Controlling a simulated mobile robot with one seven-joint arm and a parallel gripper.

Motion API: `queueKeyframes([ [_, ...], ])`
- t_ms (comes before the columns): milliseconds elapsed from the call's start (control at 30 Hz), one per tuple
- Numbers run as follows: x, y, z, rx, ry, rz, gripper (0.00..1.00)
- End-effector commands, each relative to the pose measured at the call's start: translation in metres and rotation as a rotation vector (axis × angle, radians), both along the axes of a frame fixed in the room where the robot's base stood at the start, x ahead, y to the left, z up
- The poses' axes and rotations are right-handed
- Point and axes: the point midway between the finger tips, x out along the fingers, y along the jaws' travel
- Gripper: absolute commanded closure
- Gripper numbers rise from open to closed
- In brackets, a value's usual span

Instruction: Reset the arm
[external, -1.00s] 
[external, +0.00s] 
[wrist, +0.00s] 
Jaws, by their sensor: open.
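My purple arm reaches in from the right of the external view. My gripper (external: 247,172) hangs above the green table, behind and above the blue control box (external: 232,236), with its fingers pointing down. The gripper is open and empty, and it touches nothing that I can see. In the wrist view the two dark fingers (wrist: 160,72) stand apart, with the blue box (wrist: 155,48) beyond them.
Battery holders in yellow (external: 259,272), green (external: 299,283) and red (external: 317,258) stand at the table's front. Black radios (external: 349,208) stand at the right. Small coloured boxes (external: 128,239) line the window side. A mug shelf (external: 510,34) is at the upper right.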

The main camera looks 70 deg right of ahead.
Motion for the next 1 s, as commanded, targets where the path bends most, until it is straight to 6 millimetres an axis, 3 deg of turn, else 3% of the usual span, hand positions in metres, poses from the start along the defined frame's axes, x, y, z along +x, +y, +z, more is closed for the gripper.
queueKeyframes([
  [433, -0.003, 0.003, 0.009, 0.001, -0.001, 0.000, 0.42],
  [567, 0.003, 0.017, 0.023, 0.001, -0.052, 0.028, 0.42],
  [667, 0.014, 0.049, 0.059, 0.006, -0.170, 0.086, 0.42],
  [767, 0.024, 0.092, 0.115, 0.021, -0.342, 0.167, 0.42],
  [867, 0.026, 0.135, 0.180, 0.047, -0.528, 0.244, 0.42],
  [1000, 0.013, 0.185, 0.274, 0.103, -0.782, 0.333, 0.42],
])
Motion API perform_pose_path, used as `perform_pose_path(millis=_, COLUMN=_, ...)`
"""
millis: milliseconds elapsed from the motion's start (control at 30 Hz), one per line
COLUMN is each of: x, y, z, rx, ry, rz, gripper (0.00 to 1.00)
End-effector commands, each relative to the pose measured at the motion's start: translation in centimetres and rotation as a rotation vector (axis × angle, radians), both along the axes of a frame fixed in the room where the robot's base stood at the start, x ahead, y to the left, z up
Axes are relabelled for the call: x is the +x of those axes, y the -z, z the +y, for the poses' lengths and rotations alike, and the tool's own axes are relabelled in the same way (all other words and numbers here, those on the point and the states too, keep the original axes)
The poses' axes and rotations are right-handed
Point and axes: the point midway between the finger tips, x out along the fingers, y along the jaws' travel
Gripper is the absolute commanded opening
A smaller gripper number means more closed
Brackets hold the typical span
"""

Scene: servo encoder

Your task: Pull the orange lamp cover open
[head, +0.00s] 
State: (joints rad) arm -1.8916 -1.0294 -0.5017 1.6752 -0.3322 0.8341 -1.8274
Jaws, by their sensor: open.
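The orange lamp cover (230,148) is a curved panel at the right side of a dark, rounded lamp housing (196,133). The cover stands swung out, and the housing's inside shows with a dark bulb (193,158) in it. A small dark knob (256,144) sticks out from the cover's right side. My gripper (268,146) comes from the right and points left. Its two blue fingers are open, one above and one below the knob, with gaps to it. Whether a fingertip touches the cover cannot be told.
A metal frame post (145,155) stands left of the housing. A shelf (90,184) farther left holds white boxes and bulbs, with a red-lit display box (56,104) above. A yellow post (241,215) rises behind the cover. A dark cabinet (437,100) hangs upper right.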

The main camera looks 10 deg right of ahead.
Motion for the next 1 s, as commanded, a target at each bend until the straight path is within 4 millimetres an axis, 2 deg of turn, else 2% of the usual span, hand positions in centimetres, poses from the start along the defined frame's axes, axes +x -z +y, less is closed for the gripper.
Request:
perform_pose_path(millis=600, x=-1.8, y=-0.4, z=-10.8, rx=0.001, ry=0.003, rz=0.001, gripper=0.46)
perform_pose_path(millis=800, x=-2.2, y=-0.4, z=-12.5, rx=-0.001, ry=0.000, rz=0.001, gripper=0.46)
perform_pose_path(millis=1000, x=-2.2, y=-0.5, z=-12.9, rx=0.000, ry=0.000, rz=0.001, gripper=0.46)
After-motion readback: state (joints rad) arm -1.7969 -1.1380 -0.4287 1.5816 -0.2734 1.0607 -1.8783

Job: Provide the number of lines containing the string "stood", with no other output.

Reply to the exercise: 2